— START OF Data provided —
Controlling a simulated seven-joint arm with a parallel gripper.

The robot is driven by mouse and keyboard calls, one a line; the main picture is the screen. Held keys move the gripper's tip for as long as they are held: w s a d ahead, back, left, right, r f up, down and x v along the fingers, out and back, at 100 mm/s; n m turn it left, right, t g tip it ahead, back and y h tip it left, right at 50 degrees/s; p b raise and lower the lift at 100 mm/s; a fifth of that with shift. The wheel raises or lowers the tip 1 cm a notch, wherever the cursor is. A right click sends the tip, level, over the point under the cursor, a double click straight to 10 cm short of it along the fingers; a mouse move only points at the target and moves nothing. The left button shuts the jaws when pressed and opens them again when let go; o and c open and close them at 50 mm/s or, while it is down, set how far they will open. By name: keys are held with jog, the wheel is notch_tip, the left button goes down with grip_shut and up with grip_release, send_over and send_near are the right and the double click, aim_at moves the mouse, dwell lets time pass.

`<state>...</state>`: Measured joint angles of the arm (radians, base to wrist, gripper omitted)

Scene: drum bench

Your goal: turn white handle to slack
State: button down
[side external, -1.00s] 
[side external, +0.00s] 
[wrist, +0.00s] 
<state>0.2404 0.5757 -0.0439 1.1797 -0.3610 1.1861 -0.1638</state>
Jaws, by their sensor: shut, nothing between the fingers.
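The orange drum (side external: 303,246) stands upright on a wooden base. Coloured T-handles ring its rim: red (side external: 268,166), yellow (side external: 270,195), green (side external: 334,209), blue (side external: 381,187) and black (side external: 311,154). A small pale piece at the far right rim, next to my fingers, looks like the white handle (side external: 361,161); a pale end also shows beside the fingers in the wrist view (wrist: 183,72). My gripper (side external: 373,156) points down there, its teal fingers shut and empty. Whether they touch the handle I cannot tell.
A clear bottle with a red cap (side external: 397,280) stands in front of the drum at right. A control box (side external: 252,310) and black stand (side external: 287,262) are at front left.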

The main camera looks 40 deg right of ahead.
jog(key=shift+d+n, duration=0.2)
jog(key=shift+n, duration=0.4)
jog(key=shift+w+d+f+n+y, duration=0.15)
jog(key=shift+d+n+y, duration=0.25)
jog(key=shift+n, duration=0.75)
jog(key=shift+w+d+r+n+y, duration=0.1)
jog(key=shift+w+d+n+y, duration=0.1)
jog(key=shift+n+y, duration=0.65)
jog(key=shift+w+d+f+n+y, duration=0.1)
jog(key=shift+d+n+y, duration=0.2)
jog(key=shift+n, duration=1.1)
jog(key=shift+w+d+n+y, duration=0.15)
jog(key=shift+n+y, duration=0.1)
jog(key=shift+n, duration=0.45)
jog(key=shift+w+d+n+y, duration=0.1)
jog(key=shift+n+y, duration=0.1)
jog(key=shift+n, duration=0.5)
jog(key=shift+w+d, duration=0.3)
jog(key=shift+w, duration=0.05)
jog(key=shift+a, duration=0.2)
— END OF Data provided —
— START OF Data provided —
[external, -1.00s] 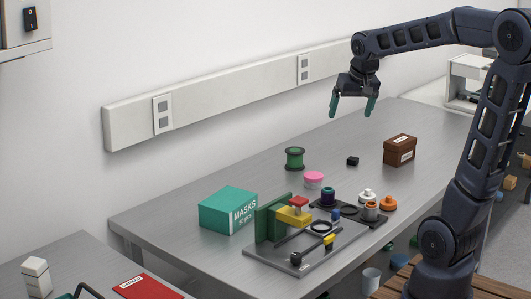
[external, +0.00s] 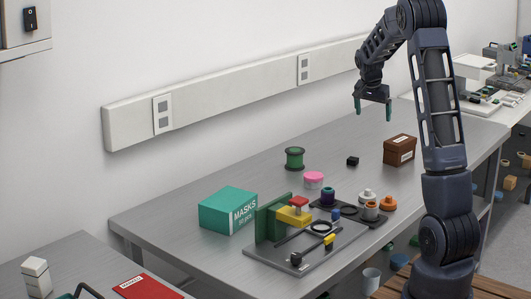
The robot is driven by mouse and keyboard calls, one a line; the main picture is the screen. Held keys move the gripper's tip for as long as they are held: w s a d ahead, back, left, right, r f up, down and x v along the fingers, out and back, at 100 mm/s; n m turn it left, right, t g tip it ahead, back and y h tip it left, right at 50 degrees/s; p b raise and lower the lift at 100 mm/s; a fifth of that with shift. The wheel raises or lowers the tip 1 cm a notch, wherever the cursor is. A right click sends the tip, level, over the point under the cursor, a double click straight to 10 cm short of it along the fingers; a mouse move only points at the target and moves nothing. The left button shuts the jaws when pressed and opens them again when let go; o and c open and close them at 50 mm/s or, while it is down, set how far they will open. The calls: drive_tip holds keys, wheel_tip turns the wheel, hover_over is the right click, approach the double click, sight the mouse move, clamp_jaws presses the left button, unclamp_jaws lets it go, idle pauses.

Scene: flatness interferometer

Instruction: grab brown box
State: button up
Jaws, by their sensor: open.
— END OF Data provided —
◆ Given exercise ◆
Only lines that contain the word "joint" are wanted; copy each of them.

◆ Expected answer ◆
Controlling a simulated seven-joint arm with a parallel gripper.
`<state>...</state>`: Measured joint angles of the arm (radians, base to wrist, gripper omitted)

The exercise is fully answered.